Toutefois, certains pays comme l’Allemagne, la Suisse ou les Pays-Bas expriment davantage de prudence quant à ses effets à long terme. Le Maroc, à l’inverse, affiche «un optimisme marqué, parfois au détriment d’une analyse plus critique». Ce décalage souligne moins une naïveté qu’un appétit, voire une volonté d’appropriation rapide, même si tout reste à construire pour que cette appropriation se traduise par une montée réelle en compétences.

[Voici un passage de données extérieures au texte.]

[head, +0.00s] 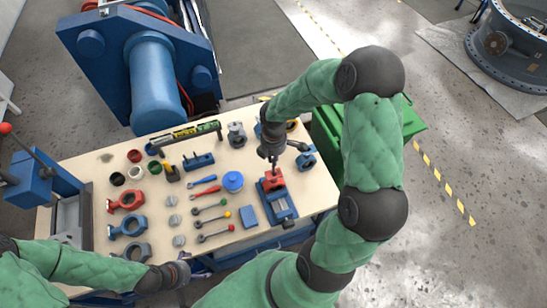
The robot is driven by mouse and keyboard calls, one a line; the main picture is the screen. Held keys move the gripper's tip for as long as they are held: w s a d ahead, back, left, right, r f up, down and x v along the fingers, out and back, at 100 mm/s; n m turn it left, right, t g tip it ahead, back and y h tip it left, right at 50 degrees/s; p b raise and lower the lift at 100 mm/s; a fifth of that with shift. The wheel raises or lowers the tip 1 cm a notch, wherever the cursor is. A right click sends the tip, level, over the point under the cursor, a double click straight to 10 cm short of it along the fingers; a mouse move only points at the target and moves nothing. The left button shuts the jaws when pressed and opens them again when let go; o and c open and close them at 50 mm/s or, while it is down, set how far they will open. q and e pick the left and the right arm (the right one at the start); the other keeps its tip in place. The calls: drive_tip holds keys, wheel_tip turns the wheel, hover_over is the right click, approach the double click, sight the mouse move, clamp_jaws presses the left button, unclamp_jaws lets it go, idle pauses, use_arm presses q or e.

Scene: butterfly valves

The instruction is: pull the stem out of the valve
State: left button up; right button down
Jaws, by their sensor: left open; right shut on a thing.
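A red valve (272,183) sits in a blue vise (282,206) near the right side of the workbench. My right gripper (272,164) points down just above the red valve and is shut on the stem. The stem is mostly hidden by the fingers, and I cannot tell how far it sits in the valve body. My left gripper (184,270) is open and empty at the front edge of the bench, away from the valve. Its fingers are small and hard to make out.
The wooden workbench (110,240) holds red and blue valve bodies, discs, handled levers, rings and a blue round lid (232,181). A spirit level (185,133) lies at the back. A lever press (40,175) stands left; a green bin (325,135) is right.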

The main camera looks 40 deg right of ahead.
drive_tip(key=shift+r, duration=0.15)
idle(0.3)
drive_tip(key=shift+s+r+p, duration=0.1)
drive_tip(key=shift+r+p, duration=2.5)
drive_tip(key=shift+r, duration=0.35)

L’étude montre en filigrane qu’on assiste à un moment charnière, où la technologie bouleverse les repères sans parvenir pour l’heure à remettre en cause les fondamentaux. Portée par la quête de sens autant que par la soif de progrès, une nouvelle grammaire du travail prend forme. Aux entreprises, désormais, de s’en emparer !

Méthodologie

Menée en 2024 par The Network, en collaboration avec le Boston consulting group et ReKrute pour le volet marocain, l’étude explore les mutations du monde du travail à l’ère de l’intelligence artificielle. Plus de 150.000 actifs, issus de 185 pays, ont été interrogés sur leurs usages, leurs attentes et leur disposition à se requalifier.

Au Maroc, 1.097 participants ont répondu à une série de questions mêlant perception des risques, appétence pour l’IA générative et critères de choix professionnels.

L’analyse tient compte des profils d’âge, de formation, de statut et de secteur pour mieux cerner les dynamiques à l’œuvre. Elle distingue également les usages personnels et professionnels de l’IA, tout en identifiant les profils les plus avancés dans son appropriation.